[BEGIN]

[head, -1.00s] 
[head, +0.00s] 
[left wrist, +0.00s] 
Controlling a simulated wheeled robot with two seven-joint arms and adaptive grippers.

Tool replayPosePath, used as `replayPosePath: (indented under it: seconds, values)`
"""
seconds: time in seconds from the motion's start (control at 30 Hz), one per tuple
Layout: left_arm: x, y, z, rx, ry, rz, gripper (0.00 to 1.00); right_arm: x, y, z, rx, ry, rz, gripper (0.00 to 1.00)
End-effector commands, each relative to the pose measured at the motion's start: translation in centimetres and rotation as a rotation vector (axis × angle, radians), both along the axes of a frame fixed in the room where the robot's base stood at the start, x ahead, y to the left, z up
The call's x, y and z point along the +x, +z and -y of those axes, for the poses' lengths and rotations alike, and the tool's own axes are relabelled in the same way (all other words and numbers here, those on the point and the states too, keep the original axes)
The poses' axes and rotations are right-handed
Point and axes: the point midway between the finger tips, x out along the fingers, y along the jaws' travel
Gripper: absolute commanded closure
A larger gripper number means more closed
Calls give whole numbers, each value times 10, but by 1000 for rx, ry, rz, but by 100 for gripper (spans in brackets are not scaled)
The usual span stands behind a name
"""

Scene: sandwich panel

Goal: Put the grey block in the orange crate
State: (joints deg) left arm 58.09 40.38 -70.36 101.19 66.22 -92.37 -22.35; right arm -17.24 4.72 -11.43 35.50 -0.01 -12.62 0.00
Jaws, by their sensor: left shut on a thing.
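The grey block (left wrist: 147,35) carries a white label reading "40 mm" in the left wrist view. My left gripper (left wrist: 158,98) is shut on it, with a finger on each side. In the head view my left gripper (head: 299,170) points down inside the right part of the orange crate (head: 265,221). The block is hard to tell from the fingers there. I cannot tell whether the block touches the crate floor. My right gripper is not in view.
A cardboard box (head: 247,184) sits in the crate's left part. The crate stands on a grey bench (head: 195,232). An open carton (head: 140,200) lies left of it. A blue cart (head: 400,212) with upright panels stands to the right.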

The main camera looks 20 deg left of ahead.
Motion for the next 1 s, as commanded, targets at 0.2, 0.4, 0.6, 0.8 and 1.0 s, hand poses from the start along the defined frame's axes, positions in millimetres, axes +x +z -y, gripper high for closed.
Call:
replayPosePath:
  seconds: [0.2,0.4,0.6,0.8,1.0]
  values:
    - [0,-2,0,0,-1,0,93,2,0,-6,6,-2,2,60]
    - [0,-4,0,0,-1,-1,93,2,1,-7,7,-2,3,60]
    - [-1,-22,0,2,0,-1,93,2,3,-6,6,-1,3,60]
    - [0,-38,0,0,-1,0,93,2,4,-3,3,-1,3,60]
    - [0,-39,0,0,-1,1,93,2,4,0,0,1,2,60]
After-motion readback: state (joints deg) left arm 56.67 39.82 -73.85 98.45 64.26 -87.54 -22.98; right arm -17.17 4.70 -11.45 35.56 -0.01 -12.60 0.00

[END]

Extract the listing in its entirety and repeat it exactly.

[head, -1.00s] 
[head, +0.00s] 
[left wrist, +0.00s] 
Controlling a simulated wheeled robot with two seven-joint arms and adaptive grippers.

Tool replayPosePath, used as `replayPosePath: (indented under it: seconds, values)`
"""
seconds: time in seconds from the motion's start (control at 30 Hz), one per tuple
Layout: left_arm: x, y, z, rx, ry, rz, gripper (0.00 to 1.00); right_arm: x, y, z, rx, ry, rz, gripper (0.00 to 1.00)
End-effector commands, each relative to the pose measured at the motion's start: translation in centimetres and rotation as a rotation vector (axis × angle, radians), both along the axes of a frame fixed in the room where the robot's base stood at the start, x ahead, y to the left, z up
The call's x, y and z point along the +x, +z and -y of those axes, for the poses' lengths and rotations alike, and the tool's own axes are relabelled in the same way (all other words and numbers here, those on the point and the states too, keep the original axes)
The poses' axes and rotations are right-handed
Point and axes: the point midway between the finger tips, x out along the fingers, y along the jaws' travel
Gripper: absolute commanded closure
A larger gripper number means more closed
Calls give whole numbers, each value times 10, but by 1000 for rx, ry, rz, but by 100 for gripper (spans in brackets are not scaled)
The usual span stands behind a name
"""

Scene: sandwich panel

Goal: Put the grey block in the orange crate
State: (joints deg) left arm 58.09 40.38 -70.36 101.19 66.22 -92.37 -22.35; right arm -17.24 4.72 -11.43 35.50 -0.01 -12.62 0.00
Jaws, by their sensor: left shut on a thing.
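The grey block (left wrist: 147,35) carries a white label reading "40 mm" in the left wrist view. My left gripper (left wrist: 158,98) is shut on it, with a finger on each side. In the head view my left gripper (head: 299,170) points down inside the right part of the orange crate (head: 265,221). The block is hard to tell from the fingers there. I cannot tell whether the block touches the crate floor. My right gripper is not in view.
A cardboard box (head: 247,184) sits in the crate's left part. The crate stands on a grey bench (head: 195,232). An open carton (head: 140,200) lies left of it. A blue cart (head: 400,212) with upright panels stands to the right.

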The main camera looks 20 deg left of ahead.
Motion for the next 1 s, as commanded, targets at 0.2, 0.4, 0.6, 0.8 and 1.0 s, hand poses from the start along the defined frame's axes, positions in millimetres, axes +x +z -y, gripper high for closed.
Call:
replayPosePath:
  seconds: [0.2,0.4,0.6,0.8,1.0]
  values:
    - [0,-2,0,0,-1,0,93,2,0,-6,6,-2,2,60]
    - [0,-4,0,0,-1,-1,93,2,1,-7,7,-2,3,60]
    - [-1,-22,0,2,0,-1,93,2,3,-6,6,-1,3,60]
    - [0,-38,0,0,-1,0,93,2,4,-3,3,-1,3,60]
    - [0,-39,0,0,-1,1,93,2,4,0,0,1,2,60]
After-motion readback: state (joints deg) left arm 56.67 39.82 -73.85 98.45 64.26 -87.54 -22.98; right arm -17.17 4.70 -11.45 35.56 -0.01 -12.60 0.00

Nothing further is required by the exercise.